Dark matter is theorized as one of the basic constituents of the universe, five times more abundant than ordinary matter. But because the dark matter particles known as “weakly interacting massive particles,” or “WIMPs,” cannot be seen and seldom interact with ordinary matter, their existence has never been confirmed.
Several astronomical measurements have corroborated the existence of dark matter, leading to a worldwide effort to directly observe dark matter particle interactions with ordinary matter. Up to the present, the interactions have proven so feeble that they have escaped direct detection, forcing scientists to build ever-more-sensitive detectors.
Since 2002, the XENON Collaboration, incorporating 165 scientists from 12 countries, has operated three successively more sensitive liquid xenon detectors in LNGS in Italy, and XENON1T is its most powerful venture to date and the largest detector of its type ever built. Particle interactions in liquid xenon create tiny flashes of light, and the detector is intended to capture the flash from the rare occasion in which a dark matter particle collides with a xenon nucleus.
The results analyze 279 days of data, according to Elena Aprile, a professor at Columbia University and project lead. During that time, only two background events were expected in the innermost, cleanest region of the detector. However, no events were detected, suggesting dark matter particles must be even smaller than previously thought. A portion of the data analysis was conducted at Rensselaer, as scientists from collaborating institutes around the world convened at the Institute late in 2018 to review data and finalize analysis routines that would eliminate irrelevant information from the collected data.
The sensitivity of the detector is a function of its size and its “silence.” Although dark matter interactions are rare, interactions with other forms of matter are common, and a sensitive detector is designed to minimize those interactions.

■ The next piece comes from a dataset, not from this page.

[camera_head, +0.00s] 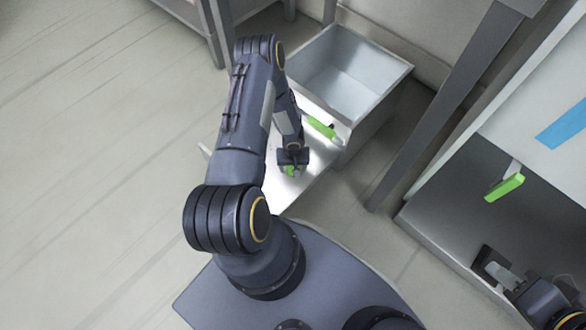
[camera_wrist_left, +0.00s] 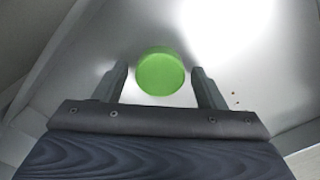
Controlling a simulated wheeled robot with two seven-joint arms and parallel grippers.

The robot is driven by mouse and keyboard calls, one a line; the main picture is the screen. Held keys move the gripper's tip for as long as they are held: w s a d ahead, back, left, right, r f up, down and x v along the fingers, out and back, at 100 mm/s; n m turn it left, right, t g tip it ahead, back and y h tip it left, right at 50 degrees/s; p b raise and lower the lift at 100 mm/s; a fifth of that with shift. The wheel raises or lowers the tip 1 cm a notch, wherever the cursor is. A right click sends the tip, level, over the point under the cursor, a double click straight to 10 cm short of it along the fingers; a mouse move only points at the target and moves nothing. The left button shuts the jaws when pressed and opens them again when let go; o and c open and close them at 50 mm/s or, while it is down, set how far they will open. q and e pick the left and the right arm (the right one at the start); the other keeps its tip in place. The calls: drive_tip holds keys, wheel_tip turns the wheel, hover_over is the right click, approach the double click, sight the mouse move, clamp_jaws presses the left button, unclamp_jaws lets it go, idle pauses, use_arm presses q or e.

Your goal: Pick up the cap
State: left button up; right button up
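The cap is a round green disc (camera_wrist_left: 160,73) on a shiny metal surface in the left wrist view. In the head view, a bit of its green (camera_head: 289,171) shows at the tip of my left gripper (camera_head: 292,165). In the wrist view, my left gripper (camera_wrist_left: 159,80) has its fingers spread, one on each side of the cap, with gaps between. Whether the fingers are level with the cap is unclear. My right gripper (camera_head: 493,265) is at the lower right of the head view, away from the cap; its finger opening is not clear.
A green and white marker-like object (camera_head: 321,128) lies on the metal surface beside an open metal bin (camera_head: 376,60). Another green object (camera_head: 504,187) is at the right, by a dark panel (camera_head: 540,228). A dark post (camera_head: 440,100) stands between.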

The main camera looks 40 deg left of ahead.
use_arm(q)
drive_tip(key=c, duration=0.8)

To shield it from natural radioactivity in the cavern, the detector (a so-called Liquid Xenon Time Projection Chamber) sits within a cryostat submersed in a tank of water. A mountain above the underground laboratory further shields the detector from cosmic rays.
Even with shielding from the outside world, contaminants seep into the xenon from the materials used in the detector itself and, among his contributions, Brown is responsible for a sophisticated purification system that continually scrubs the xenon in the detector. As the size of detectors have grown, so has the complexity of the purification system—not only is there more xenon to clean, but it must be kept cleaner so that light and charge may move through the greater volume of the detector. In the current phase, Brown said his team “scaled up, adding more pumps and more purifiers” to the system.
“Our work has maintained a high level of purity for the largest quantity of xenon over the longest period of time ever,” said Brown. “It’s an accomplishment that allows other experiments to build on the performance of this purification system.”
In the next phase, Brown will introduce a new solution, a newly designed pump built with ultra clean parts in his laboratory at Rensselaer in collaboration with researchers at Stanford and at Muenster University in Germany. Where the current pumps contribute one-third to one-half of the total radon in the experiment, the new pumps will be essentially radon-free, removing one of the largest contributions to background.